— Your goal —
List each line of the data in which the string "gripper" appears.

** start of Data extract **

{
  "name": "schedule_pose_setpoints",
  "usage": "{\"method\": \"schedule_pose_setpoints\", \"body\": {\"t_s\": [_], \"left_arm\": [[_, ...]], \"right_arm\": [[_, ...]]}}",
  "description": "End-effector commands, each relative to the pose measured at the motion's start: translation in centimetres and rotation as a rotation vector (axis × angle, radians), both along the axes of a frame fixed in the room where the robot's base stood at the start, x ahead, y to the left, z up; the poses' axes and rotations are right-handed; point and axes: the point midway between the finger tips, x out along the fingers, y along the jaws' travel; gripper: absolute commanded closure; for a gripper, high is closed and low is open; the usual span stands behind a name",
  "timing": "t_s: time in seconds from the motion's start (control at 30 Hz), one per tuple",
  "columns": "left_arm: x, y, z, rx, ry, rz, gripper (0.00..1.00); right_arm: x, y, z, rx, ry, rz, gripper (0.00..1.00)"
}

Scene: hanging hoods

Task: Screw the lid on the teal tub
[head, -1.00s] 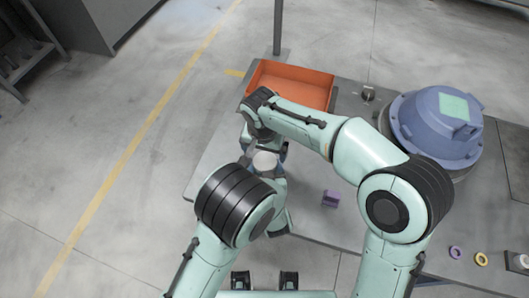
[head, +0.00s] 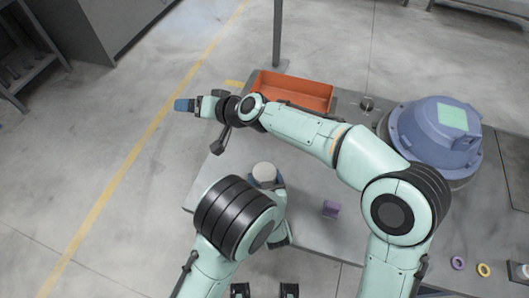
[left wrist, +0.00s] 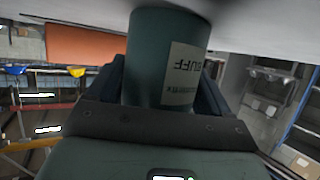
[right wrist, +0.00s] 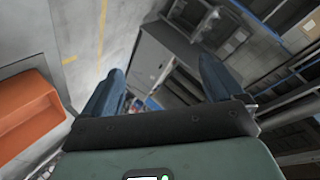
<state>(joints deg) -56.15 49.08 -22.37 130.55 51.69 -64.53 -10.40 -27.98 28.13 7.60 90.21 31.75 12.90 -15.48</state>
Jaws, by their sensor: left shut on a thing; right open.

** end of Data extract **

— Response to this exercise —
  "description": "End-effector commands, each relative to the pose measured at the motion's start: translation in centimetres and rotation as a rotation vector (axis × angle, radians), both along the axes of a frame fixed in the room where the robot's base stood at the start, x ahead, y to the left, z up; the poses' axes and rotations are right-handed; point and axes: the point midway between the finger tips, x out along the fingers, y along the jaws' travel; gripper: absolute commanded closure; for a gripper, high is closed and low is open; the usual span stands behind a name",
  "columns": "left_arm: x, y, z, rx, ry, rz, gripper (0.00..1.00); right_arm: x, y, z, rx, ry, rz, gripper (0.00..1.00)"

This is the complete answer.